La banalidad del mal inmobiliario
El negocio de unos, que especulan con pisos, es el drama de otros, que se ven desahuciados
ESCENA 1 / interior / noche. Estoy en una taberna de la calle San Bernardo, barra de madera y patatas alioli, escucho hablar de Pablo Neruda. Se trata del dueño de la tasca, un señor mayor, calvo, con camisa, y una mujer en su segunda juventud, rubia, vestida de negro, con gafas de pasta. Admirable, pienso, hablando de poesía por los bares. Me acerco a poner la oreja.
Resulta que no hablan del poeta sino de la calle Pablo Neruda, en las profundidades de Vallecas, donde el tabernero tiene un piso para reformar.

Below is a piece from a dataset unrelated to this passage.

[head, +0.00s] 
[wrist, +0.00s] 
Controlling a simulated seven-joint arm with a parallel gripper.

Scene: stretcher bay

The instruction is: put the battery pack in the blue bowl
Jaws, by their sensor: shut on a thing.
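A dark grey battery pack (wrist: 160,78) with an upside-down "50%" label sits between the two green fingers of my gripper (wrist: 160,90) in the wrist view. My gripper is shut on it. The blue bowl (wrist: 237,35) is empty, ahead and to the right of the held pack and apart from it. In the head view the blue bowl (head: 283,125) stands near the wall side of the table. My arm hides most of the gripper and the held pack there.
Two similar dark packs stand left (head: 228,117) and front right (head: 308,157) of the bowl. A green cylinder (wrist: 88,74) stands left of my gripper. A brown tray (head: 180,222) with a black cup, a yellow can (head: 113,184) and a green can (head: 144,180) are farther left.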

Lo enseña orgulloso en la pantalla del su smartphone. “Ahí lo vas a vender bien”, dice ella, que parece trabajar en el negocio inmobiliario. “Además tengo otros en Lavapiés, en la Puerta del Sol”, dice él. “Uy, en Lavapiés vuelan, está la cosa muy bien”, dice ella. “Bueno, ahí los tengo de alquiler”, dice él. “Ahora mismo están los alquileres tan altos que casi compensa más que el piso turístico, que es un engorro”, dice ella. “Eso me lo tengo que pensar”, dice él. “Nosotros hemos subido 300 euros todos los pisos”, dice ella. “Y la gente entra, es que está todo muy bien”, dice él. “Hemos comprado bastante, por muchas zonas: solo hay que echar a los bichos que viven dentro”, dice ella. Son gente normal, una noche cualquiera, en un bar cualquiera. Quieren los pisos para especular.

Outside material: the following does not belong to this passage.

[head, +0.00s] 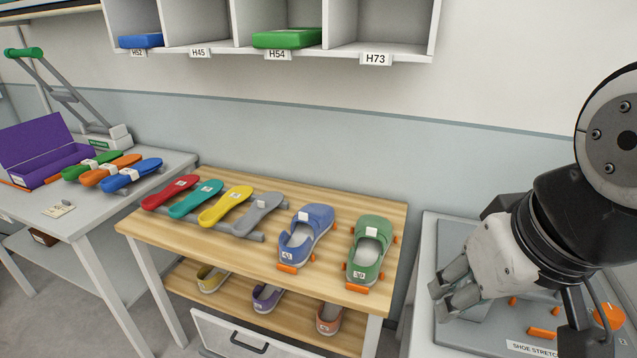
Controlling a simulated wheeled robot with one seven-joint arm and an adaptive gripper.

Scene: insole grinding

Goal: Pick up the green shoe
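The green shoe (369,252) stands on the right end of the wooden table top (168,233), its toe toward the wall. A white tag lies on it and a label marked 39 is at its heel. Orange blocks sit around it. My gripper (447,298) is at the right, over the grey bench, apart from the shoe and to its right. Its fingers point down and left. Whether they are open or shut is hard to make out, and nothing is seen held between them.
A blue shoe (305,236) stands just left of the green one. Several coloured insoles (225,205) lie further left on a rack. More shoes (267,297) are on the lower shelf. A grey bench (428,243) marked as a shoe stretcher is at the right. A wall cubby (382,24) hangs above.

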ESCENA 2 / interior / día. Estoy en una reunión de la Plataforma de Afectados por la Hipoteca (PAH). Está llena de gente normal, que ha perdido o puede perder su casa. Aquí se enfrentan a los bancos y a los partidos políticos: lo que aquí hacen es política de verdad, más de verdad que la que vemos en las redes, en las tertulias, en los titulares. “Lo peor es el desahucio vital”, me cuenta el presidente Luis Chamarro, “que no solo es perder la casa, sino perder la salud, romper el matrimonio, venirse abajo”. Aquí se dan apoyo legal, pero también emocional. La gente va llenando las sillas: muchas señoras, muchos señores, algunos procedentes de otros países, algunos jóvenes.
Una mujer viene por primera vez, le cuesta contener las lágrimas: “Mi casera me ha dicho que me vaya antes de fin de mes”, dice. “Llevo viviendo ahí desde 1997”, dice. “Ahora me quiere subir 300 euros”, dice. “¿Dónde tienes el piso?”, preguntan los compañeros, que a base de bregar son expertos en tejemanejes bancarios y leyes hipotecarias. “Donde el mercado de La Latina”, dice ella. “Entonces quieren poner piso turístico, fijo”, dicen. “No te derrumbes”, dice el presidente, “tú solo piensa en que tienes que traer el contrato a la próxima reunión, y que con nosotros no te va a pasar nada, no te van a poder echar así como así”. Son gente normal, no quieren los pisos para especular. Quieren los pisos parar vivir.